NEA: Please briefly describe the project this grant will support. How do you choose the works you translate?

EA: I’m translating Zama, a 1956 novel by Argentine writer Antonio Di Benedetto, considered a great masterpiece in the Spanish-speaking world but never before translated into English. The project grew out of a trip to Argentina I made in 2005 at the invitation of the Fundación TyPA, which brings editors and translators from across the world to Buenos Aires for a whirlwind week-long literary boot camp each year. There I discovered that the Argentine writers who are known internationally are quite a different set of names from the ones everyone in Argentina is talking about. Antonio di Benedetto came up frequently in meetings with critics, writers, and editors, but I’d never heard of him before. I came home with a couple of his books and found them simultaneously intriguing and off-putting—I couldn’t quite enter into what he was doing. Edwin Frank, editor of New York Review Books Classics, went on the same trip a couple of years later, and he’s the one who brought Zama back. He asked me to have a look at it and see if it was worth doing—and I decided it was.

Quickly want to point out that the TyPA Editors’ Week is effing fantastic. I participated a few years ago—before we published Saer, before we published Macedonio—and absolutely loved it. (You can read all about it in excruciating personal detail by clicking here.) Came back with more knowledge of the Argentine literary scene—and tango, oh, yes, the beautiful tango—than I ever would’ve imagined. And yes, trips like these are one of the ways that publishers find titles to translate. And yes, I am now even more obsessed with Argentine literature . . . and the tango. In fact, I may well write a Publishing Perspectives piece about learning the tango at the Frankfurt Book Fair, but more on that project later . . .

Back to Esther and how much she totally rocks:

NEA: You’ve spoken of your work as “a kind of activism in defense of translation”—what do you mean by that?
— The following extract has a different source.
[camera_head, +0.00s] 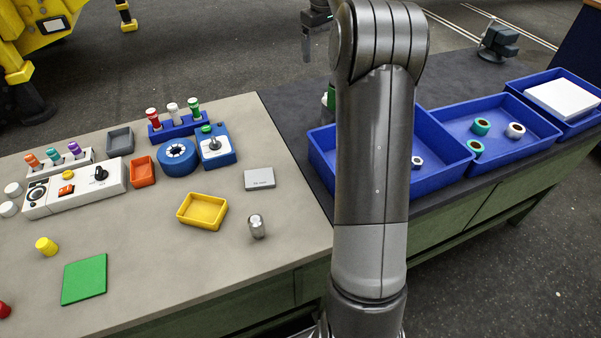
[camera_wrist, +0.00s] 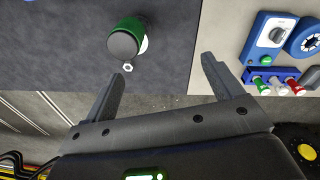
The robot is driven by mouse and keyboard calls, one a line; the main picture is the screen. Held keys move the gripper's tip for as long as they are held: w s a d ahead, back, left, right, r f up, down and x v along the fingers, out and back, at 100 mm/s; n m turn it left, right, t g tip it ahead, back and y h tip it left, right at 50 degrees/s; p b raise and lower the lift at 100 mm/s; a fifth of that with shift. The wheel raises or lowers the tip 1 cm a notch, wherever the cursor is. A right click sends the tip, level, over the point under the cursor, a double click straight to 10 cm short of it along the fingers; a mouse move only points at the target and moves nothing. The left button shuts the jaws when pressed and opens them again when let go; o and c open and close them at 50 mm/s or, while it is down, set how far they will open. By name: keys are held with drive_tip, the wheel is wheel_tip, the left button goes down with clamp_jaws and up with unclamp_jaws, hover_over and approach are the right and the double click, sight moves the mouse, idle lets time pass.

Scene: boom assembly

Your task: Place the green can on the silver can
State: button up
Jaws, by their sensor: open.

EA: When I first started out as a translator in the early 1990s, it often felt as if it was the last thing in the world anyone should be idiotic enough to devote time to. There was a prevailing sense that translation, any translation, was some sort of shameful, lowbrow thing. Most publishers resisted doing translations—many were so out of practice they wouldn’t have been sure how to publish a translation even if they’d wanted to. Some academics were bringing out their translations under pseudonyms, to avoid the stigma of being a translator. It’s a wonder people kept doing it at all. There were a number of us at that point who started thinking about how to surmount those barriers and keep the conversation between literature written in English and the literature of the rest of the world going. I’ve been a reader of Borges from a very young age, and for Borges translation is the central literary activity; it was painful to see how belittled it had become in the English-speaking world. Now, twenty years later, our culture has certainly become far more receptive to translation. But it seems to be a cycle; American culture had previously been very receptive in the 60s and early 70s, and then moved back toward monolingual insularity. Eliot Weinberger has suggested that Americans become more interested in reading works from other languages when they are disenchanted with their own country—so perhaps these moments of increased attention to translation weren’t due to the work of “translation activists” but to misguided wars like those in Vietnam and Iraq. In any case, it’s clear that translation in the English-speaking world will continue to need defenders.

Esther is an amazing translation activist who accomplishes more in a year than most of us do in a lifetime. Anyway, for more insights into the process of translation, the balancing of the author’s voice and that of the translator’s, and the importance of what the NEA does. And I’ll re-post more of these interviews as they become available . . .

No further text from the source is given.